In some ways you can't really blame the artist. It's reasonable to expect that no one would continue to read The Dinette Set for over a month without giving up. As such, who would ever notice the repetition?

What really strikes me about this panel, however, is the sheer number of people crammed into the pool. The pool is a common setting and, under normal circumstances, three or four people are crammed into it. In this case six people occupy the pool, probably to unnecessarily reinforce the point that sitting in inflatable chairs is not to be confused with vigorous swimming.

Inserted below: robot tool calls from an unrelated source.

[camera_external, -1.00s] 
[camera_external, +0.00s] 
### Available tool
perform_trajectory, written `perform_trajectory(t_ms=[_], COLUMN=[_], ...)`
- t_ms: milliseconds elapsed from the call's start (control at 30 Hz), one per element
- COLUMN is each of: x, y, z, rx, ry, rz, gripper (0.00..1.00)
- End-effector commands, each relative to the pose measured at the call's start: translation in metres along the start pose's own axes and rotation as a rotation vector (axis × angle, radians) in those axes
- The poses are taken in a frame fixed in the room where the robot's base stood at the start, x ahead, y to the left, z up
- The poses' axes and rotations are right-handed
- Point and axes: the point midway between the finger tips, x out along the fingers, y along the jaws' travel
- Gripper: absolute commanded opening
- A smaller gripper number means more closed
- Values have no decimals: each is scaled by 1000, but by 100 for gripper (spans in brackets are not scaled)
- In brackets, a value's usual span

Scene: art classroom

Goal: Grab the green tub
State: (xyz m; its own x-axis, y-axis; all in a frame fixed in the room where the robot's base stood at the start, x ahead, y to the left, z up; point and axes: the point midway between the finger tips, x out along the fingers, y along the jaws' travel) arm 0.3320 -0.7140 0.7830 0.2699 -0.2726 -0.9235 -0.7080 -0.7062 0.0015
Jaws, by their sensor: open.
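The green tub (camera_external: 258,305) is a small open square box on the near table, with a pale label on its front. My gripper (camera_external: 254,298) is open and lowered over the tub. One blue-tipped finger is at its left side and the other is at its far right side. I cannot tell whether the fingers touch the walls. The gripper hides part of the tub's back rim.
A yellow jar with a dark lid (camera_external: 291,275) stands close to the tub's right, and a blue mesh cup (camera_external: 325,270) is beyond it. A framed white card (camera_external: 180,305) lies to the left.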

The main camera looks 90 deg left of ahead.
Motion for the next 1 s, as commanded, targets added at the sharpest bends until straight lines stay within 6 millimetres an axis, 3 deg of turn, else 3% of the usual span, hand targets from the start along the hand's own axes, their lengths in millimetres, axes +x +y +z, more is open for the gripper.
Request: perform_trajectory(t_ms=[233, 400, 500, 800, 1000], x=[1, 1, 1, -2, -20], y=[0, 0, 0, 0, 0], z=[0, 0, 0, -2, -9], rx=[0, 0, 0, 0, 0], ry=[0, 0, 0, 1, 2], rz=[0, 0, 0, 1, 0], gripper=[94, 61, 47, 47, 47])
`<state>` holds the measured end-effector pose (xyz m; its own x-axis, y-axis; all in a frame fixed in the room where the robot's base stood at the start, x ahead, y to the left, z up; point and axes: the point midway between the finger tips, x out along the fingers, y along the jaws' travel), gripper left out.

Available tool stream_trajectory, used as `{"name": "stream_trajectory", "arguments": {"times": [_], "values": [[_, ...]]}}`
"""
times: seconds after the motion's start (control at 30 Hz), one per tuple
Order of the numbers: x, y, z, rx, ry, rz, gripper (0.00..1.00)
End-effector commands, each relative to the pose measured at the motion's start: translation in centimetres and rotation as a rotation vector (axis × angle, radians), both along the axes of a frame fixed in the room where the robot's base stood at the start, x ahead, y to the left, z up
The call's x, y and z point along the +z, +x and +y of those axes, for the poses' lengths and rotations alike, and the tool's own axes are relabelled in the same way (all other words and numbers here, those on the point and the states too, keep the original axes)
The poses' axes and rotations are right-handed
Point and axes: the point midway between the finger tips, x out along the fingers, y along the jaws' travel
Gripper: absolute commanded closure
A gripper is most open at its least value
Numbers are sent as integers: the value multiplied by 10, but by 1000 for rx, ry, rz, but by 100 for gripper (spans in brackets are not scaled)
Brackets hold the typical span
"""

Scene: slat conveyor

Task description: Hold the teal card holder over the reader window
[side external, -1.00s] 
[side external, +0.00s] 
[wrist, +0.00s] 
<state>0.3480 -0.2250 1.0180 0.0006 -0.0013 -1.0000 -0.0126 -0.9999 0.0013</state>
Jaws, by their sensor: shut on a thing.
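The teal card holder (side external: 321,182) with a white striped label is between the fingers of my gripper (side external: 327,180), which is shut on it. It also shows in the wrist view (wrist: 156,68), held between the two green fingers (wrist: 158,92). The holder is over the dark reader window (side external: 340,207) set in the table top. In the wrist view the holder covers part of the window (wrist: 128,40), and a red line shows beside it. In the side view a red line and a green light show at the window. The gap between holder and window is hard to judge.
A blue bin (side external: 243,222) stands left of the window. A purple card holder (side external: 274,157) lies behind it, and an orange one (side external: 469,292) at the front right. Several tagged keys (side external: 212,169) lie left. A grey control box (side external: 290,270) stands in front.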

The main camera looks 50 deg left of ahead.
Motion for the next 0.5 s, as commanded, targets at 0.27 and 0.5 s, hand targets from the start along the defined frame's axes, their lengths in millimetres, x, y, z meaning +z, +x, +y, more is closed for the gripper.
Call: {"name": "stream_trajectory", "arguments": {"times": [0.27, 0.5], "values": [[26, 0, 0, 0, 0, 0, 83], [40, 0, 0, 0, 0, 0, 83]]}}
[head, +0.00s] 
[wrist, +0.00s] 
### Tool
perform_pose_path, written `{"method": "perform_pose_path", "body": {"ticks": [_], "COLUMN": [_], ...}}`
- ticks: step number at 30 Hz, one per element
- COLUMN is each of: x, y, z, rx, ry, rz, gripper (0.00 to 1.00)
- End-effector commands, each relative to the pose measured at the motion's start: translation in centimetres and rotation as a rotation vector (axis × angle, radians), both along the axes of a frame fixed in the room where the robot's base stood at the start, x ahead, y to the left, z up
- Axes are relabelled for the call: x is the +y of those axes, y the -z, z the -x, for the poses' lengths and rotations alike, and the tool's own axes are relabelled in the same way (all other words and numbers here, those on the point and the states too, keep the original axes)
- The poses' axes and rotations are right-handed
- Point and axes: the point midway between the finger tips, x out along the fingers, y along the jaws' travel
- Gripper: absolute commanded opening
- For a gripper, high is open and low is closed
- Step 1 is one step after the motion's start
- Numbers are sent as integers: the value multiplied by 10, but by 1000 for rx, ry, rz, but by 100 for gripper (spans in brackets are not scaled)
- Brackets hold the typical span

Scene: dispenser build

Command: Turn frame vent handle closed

Marginalia keep the pool from bursting:
  • "Not for Children Asto..." What do you figure the complete phrase is?
  • Bemco is a bedding manufacturer. So what exactly is the joke in making them a pool manufacturer?

20 August 2006

Sunday Reader Blogging: Actors

See it here.

I just figured in light of Mel Gibson's recent brouhaha, this panel was worth digging back out for comment. I, for one, am as profoundly uninterested in Burl and Joy's views on any subject as I am on Gibson's.

And you?

19 August 2006

What One Hand Clapping Looks Like

See it here.

A triumph of the avant garde in Dinette Set today. A joke whose effectiveness is based entirely on audio
cues in a format that is entirely visual.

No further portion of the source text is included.